## Collected material:

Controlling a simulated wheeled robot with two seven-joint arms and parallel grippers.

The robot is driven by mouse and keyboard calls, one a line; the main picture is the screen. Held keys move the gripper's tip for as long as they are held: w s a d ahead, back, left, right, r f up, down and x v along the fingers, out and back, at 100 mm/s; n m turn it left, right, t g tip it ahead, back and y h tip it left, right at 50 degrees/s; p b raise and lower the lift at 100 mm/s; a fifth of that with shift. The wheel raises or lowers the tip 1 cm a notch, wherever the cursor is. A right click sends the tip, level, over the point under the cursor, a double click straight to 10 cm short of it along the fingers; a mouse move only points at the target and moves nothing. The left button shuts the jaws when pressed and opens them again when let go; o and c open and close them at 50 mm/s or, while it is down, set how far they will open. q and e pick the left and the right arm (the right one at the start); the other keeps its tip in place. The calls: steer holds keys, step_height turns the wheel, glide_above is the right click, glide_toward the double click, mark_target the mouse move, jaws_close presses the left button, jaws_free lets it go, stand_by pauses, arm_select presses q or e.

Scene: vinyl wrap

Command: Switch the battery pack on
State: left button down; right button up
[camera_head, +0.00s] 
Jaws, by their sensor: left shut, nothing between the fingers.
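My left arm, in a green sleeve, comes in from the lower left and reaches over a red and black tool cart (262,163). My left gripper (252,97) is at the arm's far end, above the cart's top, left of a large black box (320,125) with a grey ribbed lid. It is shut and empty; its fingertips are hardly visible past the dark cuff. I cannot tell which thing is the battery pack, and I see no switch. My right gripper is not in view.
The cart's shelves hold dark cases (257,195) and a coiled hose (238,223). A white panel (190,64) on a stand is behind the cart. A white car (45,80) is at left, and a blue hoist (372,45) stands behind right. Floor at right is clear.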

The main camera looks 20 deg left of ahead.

## What this task involves:
Retype all of the material above with every character intact.

## The output:
Controlling a simulated wheeled robot with two seven-joint arms and parallel grippers.

The robot is driven by mouse and keyboard calls, one a line; the main picture is the screen. Held keys move the gripper's tip for as long as they are held: w s a d ahead, back, left, right, r f up, down and x v along the fingers, out and back, at 100 mm/s; n m turn it left, right, t g tip it ahead, back and y h tip it left, right at 50 degrees/s; p b raise and lower the lift at 100 mm/s; a fifth of that with shift. The wheel raises or lowers the tip 1 cm a notch, wherever the cursor is. A right click sends the tip, level, over the point under the cursor, a double click straight to 10 cm short of it along the fingers; a mouse move only points at the target and moves nothing. The left button shuts the jaws when pressed and opens them again when let go; o and c open and close them at 50 mm/s or, while it is down, set how far they will open. q and e pick the left and the right arm (the right one at the start); the other keeps its tip in place. The calls: steer holds keys, step_height turns the wheel, glide_above is the right click, glide_toward the double click, mark_target the mouse move, jaws_close presses the left button, jaws_free lets it go, stand_by pauses, arm_select presses q or e.

Scene: vinyl wrap

Command: Switch the battery pack on
State: left button down; right button up
[camera_head, +0.00s] 
Jaws, by their sensor: left shut, nothing between the fingers.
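My left arm, in a green sleeve, comes in from the lower left and reaches over a red and black tool cart (262,163). My left gripper (252,97) is at the arm's far end, above the cart's top, left of a large black box (320,125) with a grey ribbed lid. It is shut and empty; its fingertips are hardly visible past the dark cuff. I cannot tell which thing is the battery pack, and I see no switch. My right gripper is not in view.
The cart's shelves hold dark cases (257,195) and a coiled hose (238,223). A white panel (190,64) on a stand is behind the cart. A white car (45,80) is at left, and a blue hoist (372,45) stands behind right. Floor at right is clear.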

The main camera looks 20 deg left of ahead.

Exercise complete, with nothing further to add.